**Exercise directions**
The lines from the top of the material through the line with "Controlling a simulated" are to be set down exactly. Leave the pictures out.
— BEGIN Data —
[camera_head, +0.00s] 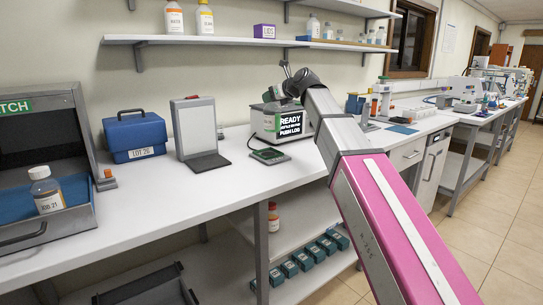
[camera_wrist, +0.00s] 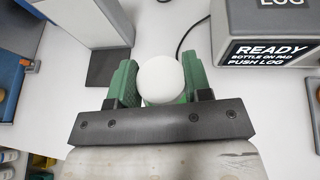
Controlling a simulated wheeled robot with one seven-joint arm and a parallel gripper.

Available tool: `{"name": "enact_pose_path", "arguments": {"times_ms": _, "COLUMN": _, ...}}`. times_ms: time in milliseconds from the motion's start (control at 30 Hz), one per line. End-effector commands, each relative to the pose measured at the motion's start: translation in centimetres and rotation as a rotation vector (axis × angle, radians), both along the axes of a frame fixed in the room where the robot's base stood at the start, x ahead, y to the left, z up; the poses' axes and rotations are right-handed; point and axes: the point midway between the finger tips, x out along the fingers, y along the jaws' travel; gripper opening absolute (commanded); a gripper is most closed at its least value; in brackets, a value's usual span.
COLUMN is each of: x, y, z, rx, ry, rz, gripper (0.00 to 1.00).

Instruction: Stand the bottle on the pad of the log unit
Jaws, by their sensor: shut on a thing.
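My gripper (camera_wrist: 160,88) has its green fingers closed on the sides of a round white cap (camera_wrist: 161,78), the top of the held bottle; the bottle's body is hidden below it. The log unit (camera_head: 283,122) stands on the bench, its screen reading READY, bottle on pad, push LOG; it also shows at the right of the wrist view (camera_wrist: 268,28). Its dark pad (camera_head: 269,155) with a green edge lies in front of it, with no bottle standing on it. In the wrist view the pad is not visible. In the head view my arm reaches over beside the unit.
A framed panel on a dark base (camera_head: 197,130) stands left of the log unit. A blue case (camera_head: 136,136) is further left. A labelled bottle (camera_head: 46,190) stands in a hatch (camera_head: 70,222). A shelf (camera_head: 230,40) hangs above.

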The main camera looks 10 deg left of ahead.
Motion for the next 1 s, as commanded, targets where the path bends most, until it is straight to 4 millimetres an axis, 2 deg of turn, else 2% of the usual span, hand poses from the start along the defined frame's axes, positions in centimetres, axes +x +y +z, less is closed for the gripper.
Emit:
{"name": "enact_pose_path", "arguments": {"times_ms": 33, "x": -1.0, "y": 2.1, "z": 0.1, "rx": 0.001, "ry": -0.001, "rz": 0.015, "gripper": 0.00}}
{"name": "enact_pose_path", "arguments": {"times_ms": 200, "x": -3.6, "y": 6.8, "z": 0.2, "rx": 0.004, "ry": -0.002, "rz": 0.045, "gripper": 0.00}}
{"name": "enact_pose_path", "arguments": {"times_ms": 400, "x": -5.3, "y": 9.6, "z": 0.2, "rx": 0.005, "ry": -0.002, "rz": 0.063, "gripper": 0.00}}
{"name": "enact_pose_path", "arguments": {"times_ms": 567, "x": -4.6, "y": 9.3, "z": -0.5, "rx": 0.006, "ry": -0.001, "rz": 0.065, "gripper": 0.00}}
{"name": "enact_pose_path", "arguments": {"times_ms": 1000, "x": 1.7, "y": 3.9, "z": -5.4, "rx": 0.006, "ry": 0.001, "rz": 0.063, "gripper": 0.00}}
— END Data —
**The response**
[camera_head, +0.00s] 
[camera_wrist, +0.00s] 
Controlling a simulated wheeled robot with one seven-joint arm and a parallel gripper.

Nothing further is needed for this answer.